The story itself is of two much loved cats, Monty and Tiddles, and tells of how the pair are left to take care of a gorgeous home made cake their owner has created, only for the owner to return and find the cake has vanished. Tiddles knows who is responsible, but their owner doesn’t interpret her trying to convey this information, and chooses instead to make another cake. Each cake looks stunning, and really makes you wish you could grab a slice yourself, which is testament to the stunning illustrations that feature throughout this picture book. When the second cake is destroyed, the owner comes back and blames the wrong cat, and rewarding the culprit instead!

Little ones will be yelling out who it is that is responsible, in a Punch and Judy audience sort of way, and be frustrated at the injustice in the story, and likely realise that owning up and telling the truth is the best approach in situations such as those Tiddles and Monty found themselves in.

We’re Going Places

  • Written by Mick Jackson
  • Illustrated by John Broadley
  • Published by Pavilion

This is such a beautifully written book that tells of the journey a child goes on, from being in a pram or pushchair to crawling, walking and so much more besides. The adventure filled story tells of the many ways others have discovered as means to go places, and the journey they experienced as a consequence. There are references to the past such as horse and cart, as well as posing questions about what possibilities the future holds, and I like that this leaves the potential for readers to use their imaginations as they consider inventions that are yet to be built, and that they could be the ones to do so.

This would be the perfect book at bedtime, leaving so many thoughts that can turn into inspirational dreams, or as part of a transport themed topic, a class read that would pose many opportunities for discussion and debate, and of course just as an enjoyable read – independently or together.

There’s A Unicorn In Your Book

  • Written by Tom Fletcher
  • Illustrated by Greg Abbott
  • Published by Puffin

As soon as I saw this title was published I absolutely could not wait to get hands on a copy, especially as I have been a huge fan of the other titles in the Who’s In Your Book? series, and have enjoyed sharing other titles with reception classes across my time in my role as primary school librarian. The other titles include an Alien, Monster, Witch, Dragon, Superhero, and Elf.

What makes the books in this series so brilliant is the narrative of the text including the audience to interact at the end of a page, such as deciding if the lead character does complete the pages suggested next step, and even gives readers actions to complete in order to progress the story, which I have seen the delight on the faces of little ones as they do them.

In There’s a Unicorn in your Book audiences of all ages will enjoy trying to help the stunningly cute unicorn that features in the book, as they try to be happy again, and rid their book of worry gremlins that are stopping them from being able to enjoy themselves. Through interacting with the book, and completing the required actions, the audience members are able to add some rainbow dust to the story, magic up some fairies, and help the unicorn feel contented again.

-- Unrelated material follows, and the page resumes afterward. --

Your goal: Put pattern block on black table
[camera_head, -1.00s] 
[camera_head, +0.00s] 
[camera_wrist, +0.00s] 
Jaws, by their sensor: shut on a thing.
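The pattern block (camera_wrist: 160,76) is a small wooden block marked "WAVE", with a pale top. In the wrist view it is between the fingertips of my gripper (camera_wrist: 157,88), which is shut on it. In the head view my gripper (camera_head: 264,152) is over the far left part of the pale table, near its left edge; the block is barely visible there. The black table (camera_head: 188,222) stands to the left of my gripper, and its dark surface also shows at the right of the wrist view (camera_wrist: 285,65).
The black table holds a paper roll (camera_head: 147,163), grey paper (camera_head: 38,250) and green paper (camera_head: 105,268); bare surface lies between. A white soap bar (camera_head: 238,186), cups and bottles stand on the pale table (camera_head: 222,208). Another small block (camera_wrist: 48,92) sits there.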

The concluding part of the story is that of the unicorn sharing their worries with a friend, and that in turn makes the worries smaller, and in turn disappear. This leads to a beautiful conclusion, as Unicorn and all of their friends get to enjoy each others company as they party together – in a Unicorn party of all things!

This picture book series has got to be one of my all time favourites, as I love how much the audience is included in every stage of the book, and in turn feels fully immersed in the adventure within the pages. The illustrations have an iconic look that means the books are instantly recognisable as part of the series, and make the reading experience all the better for the detail they offer, and the adorable characters that feature within the books.

A Cat called Waverley

  • Written and Illustrated by Debi Gliori
  • Published by Otter-Barry Books

Based on a true story, this book is all about a cat called Waverley, who gets a close bond with a young man, and the two become inseparable. That is until the young man has to leave to fight in a war, and leaving Waverley to be looked after by others. The cat proves very resourceful as he heads to the train station to pass the time whilst waiting for his friend to return. Seasons change, and still Waverley is unwilling to become acquainted with anyone other than his absent friend, and continues to wait at the train station for any sign.

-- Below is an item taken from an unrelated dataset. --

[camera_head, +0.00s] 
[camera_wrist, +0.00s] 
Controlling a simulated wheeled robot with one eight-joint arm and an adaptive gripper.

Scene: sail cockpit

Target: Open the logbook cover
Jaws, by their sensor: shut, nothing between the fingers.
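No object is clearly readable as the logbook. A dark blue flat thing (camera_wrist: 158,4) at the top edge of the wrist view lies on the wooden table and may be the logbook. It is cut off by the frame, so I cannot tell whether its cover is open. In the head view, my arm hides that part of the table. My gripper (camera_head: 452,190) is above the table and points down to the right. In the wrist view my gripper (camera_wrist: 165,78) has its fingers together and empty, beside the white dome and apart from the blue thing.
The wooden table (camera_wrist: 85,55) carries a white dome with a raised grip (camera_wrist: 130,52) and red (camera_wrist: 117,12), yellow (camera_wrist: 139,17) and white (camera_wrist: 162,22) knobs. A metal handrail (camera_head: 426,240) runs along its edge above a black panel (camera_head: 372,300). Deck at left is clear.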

Then one day, and much to Waverley’s delight, his friend returns from fighting in the war, and the pair are reunited when Waverley hears a familiar voice in the streets of Edinburgh, as his companion is homeless and begging on the streets. It is a beautiful conclusion to the story, and heart warming to see the pair together once again, and Waverley feel as though he is once again ‘home’.

This is an absolutely beautiful story of belonging, the strength of a true friendship, the bond between a pet and its ‘owner’, and the awfulness of going off to war and returning to find you have lost everything you previously knew, except perhaps that of the true love of a feline companion, which proves priceless. The stunning illustrations really do justice to the raw emotions that would be apparent within each scene, depicting them perfectly, just like the detail relevant to each location that features too.